Stated problem: Go through the entries below and print each one exactly, leaving out pictures.

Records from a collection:
■ ■ ■ ■ ■

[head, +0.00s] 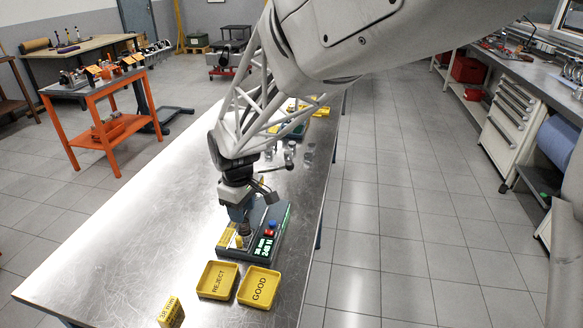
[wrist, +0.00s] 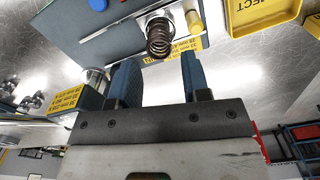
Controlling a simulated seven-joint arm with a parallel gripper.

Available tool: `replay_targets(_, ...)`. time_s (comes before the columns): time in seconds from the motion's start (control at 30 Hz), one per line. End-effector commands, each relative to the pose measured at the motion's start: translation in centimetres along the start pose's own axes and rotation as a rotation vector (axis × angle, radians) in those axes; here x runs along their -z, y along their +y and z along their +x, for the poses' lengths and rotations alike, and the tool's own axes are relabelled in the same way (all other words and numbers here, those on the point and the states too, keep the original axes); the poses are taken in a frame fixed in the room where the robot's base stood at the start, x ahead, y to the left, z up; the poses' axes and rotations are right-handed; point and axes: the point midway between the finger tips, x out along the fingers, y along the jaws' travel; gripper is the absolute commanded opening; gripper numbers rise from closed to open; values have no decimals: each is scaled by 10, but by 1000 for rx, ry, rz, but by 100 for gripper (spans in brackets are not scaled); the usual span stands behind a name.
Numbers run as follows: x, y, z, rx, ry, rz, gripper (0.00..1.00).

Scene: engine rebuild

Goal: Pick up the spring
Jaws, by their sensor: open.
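The spring (wrist: 159,40) is a dark metal coil in the wrist view, on the blue-grey tester base beside a yellow knob-like part. My gripper (wrist: 158,66) has two blue fingers spread apart with nothing between them. The spring shows just beyond the fingertips, roughly centred between them, and I see no contact. In the head view my gripper (head: 239,212) points down over the left part of the tester (head: 262,250), which has a lit green display, a red button and a blue one.
A yellow REJECT tray (head: 217,293) and a yellow GOOD tray (head: 258,300) sit in front of the tester, both looking empty. A yellow label block (head: 171,313) stands near the front edge. More metal parts lie behind my gripper. The table's left side is clear.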

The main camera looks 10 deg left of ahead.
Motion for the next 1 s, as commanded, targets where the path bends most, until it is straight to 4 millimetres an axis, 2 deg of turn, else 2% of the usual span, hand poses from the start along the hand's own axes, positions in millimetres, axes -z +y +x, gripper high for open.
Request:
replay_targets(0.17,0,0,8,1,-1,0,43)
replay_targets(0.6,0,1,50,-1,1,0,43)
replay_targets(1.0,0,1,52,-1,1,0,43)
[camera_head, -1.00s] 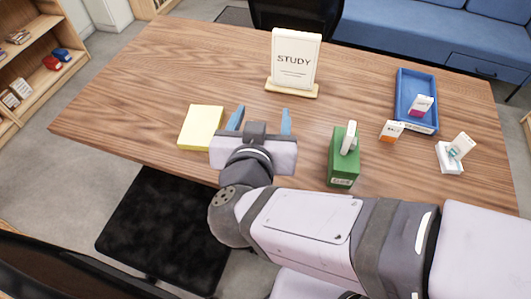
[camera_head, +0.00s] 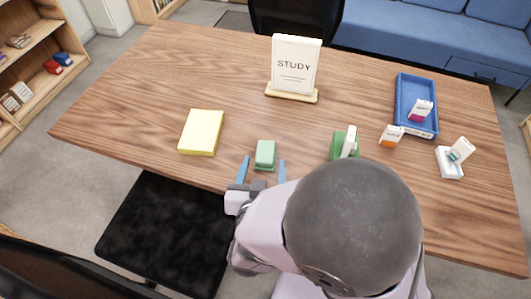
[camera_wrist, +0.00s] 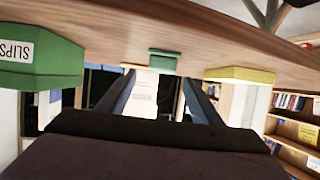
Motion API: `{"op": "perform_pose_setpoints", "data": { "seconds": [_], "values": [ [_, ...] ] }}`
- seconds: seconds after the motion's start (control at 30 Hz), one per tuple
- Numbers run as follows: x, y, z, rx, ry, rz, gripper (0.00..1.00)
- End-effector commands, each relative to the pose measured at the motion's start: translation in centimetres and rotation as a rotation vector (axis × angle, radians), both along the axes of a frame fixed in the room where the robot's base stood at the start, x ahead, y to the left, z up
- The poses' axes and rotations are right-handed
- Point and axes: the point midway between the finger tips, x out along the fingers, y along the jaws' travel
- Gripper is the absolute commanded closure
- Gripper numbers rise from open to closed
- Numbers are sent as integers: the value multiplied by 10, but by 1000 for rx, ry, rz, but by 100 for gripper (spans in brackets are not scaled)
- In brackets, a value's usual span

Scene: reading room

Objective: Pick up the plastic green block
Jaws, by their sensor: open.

■ ■ ■ ■ ■

Final answer:
[head, +0.00s] 
[wrist, +0.00s] 
Controlling a simulated seven-joint arm with a parallel gripper.

Available tool: `replay_targets(_, ...)`. time_s (comes before the columns): time in seconds from the motion's start (control at 30 Hz), one per line. End-effector commands, each relative to the pose measured at the motion's start: translation in centimetres along the start pose's own axes and rotation as a rotation vector (axis × angle, radians) in those axes; here x runs along their -z, y along their +y and z along their +x, for the poses' lengths and rotations alike, and the tool's own axes are relabelled in the same way (all other words and numbers here, those on the point and the states too, keep the original axes); the poses are taken in a frame fixed in the room where the robot's base stood at the start, x ahead, y to the left, z up; the poses' axes and rotations are right-handed; point and axes: the point midway between the finger tips, x out along the fingers, y along the jaws' travel; gripper is the absolute commanded opening; gripper numbers rise from closed to open; values have no decimals: each is scaled by 10, but by 1000 for rx, ry, rz, but by 100 for gripper (spans in brackets are not scaled); the usual span stands behind a name.
Numbers run as follows: x, y, z, rx, ry, rz, gripper (0.00..1.00).

Scene: engine rebuild

Goal: Pick up the spring
Jaws, by their sensor: open.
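The spring (wrist: 159,40) is a dark metal coil in the wrist view, on the blue-grey tester base beside a yellow knob-like part. My gripper (wrist: 158,66) has two blue fingers spread apart with nothing between them. The spring shows just beyond the fingertips, roughly centred between them, and I see no contact. In the head view my gripper (head: 239,212) points down over the left part of the tester (head: 262,250), which has a lit green display, a red button and a blue one.
A yellow REJECT tray (head: 217,293) and a yellow GOOD tray (head: 258,300) sit in front of the tester, both looking empty. A yellow label block (head: 171,313) stands near the front edge. More metal parts lie behind my gripper. The table's left side is clear.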

The main camera looks 10 deg left of ahead.
Motion for the next 1 s, as commanded, targets where the path bends most, until it is straight to 4 millimetres an axis, 2 deg of turn, else 2% of the usual span, hand poses from the start along the hand's own axes, positions in millimetres, axes -z +y +x, gripper high for open.
Request:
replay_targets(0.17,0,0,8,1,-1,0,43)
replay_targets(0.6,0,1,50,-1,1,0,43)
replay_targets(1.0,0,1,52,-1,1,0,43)
[camera_head, -1.00s] 
[camera_head, +0.00s] 
[camera_wrist, +0.00s] 
Motion API: `{"op": "perform_pose_setpoints", "data": { "seconds": [_], "values": [ [_, ...] ] }}`
- seconds: seconds after the motion's start (control at 30 Hz), one per tuple
- Numbers run as follows: x, y, z, rx, ry, rz, gripper (0.00..1.00)
- End-effector commands, each relative to the pose measured at the motion's start: translation in centimetres and rotation as a rotation vector (axis × angle, radians), both along the axes of a frame fixed in the room where the robot's base stood at the start, x ahead, y to the left, z up
- The poses' axes and rotations are right-handed
- Point and axes: the point midway between the finger tips, x out along the fingers, y along the jaws' travel
- Gripper is the absolute commanded closure
- Gripper numbers rise from open to closed
- Numbers are sent as integers: the value multiplied by 10, but by 1000 for rx, ry, rz, but by 100 for gripper (spans in brackets are not scaled)
- In brackets, a value's usual span

Scene: reading room

Objective: Pick up the plastic green block
Jaws, by their sensor: open.

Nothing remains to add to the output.